━━ Provided information
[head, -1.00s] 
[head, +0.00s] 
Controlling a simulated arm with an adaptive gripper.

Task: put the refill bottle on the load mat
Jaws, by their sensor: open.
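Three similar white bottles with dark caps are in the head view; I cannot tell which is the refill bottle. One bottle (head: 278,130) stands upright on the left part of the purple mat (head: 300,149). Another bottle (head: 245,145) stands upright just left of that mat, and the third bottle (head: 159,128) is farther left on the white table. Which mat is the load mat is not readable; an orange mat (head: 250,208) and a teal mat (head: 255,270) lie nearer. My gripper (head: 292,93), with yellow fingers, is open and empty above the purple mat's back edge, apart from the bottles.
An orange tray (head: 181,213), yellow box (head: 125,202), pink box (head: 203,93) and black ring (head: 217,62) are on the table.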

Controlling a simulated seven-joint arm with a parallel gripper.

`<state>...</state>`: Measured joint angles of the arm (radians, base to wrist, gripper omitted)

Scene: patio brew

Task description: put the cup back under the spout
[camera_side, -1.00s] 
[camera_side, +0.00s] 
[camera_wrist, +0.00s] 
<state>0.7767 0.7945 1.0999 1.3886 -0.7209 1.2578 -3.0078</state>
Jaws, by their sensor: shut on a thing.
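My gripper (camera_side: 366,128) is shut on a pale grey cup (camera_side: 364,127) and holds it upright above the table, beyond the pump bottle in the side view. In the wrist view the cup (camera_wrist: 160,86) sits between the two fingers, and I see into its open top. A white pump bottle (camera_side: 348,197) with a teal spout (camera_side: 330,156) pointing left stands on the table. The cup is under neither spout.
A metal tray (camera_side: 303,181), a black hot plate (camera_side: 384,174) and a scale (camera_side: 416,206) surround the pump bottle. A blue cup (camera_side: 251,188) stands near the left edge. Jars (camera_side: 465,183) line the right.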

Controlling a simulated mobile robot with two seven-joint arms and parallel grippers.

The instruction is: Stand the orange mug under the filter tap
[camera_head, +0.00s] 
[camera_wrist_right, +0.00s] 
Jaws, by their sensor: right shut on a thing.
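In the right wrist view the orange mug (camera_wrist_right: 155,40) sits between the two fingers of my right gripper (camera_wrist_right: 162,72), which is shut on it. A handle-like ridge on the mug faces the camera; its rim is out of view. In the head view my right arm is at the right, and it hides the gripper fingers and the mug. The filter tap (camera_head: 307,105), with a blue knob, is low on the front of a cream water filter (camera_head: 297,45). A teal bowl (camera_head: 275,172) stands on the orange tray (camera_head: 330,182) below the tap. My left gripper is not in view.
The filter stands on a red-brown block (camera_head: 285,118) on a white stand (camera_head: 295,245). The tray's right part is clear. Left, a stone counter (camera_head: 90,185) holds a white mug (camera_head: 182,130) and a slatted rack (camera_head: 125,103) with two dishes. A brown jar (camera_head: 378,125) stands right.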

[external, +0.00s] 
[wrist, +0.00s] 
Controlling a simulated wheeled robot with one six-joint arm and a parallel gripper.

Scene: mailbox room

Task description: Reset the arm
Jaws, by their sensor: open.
━━━━
**Task details**
Identify every line above that includes the word "state", and show those lines.

**In response**
`<state>...</state>`: Measured joint angles of the arm (radians, base to wrist, gripper omitted)
<state>0.7767 0.7945 1.0999 1.3886 -0.7209 1.2578 -3.0078</state>

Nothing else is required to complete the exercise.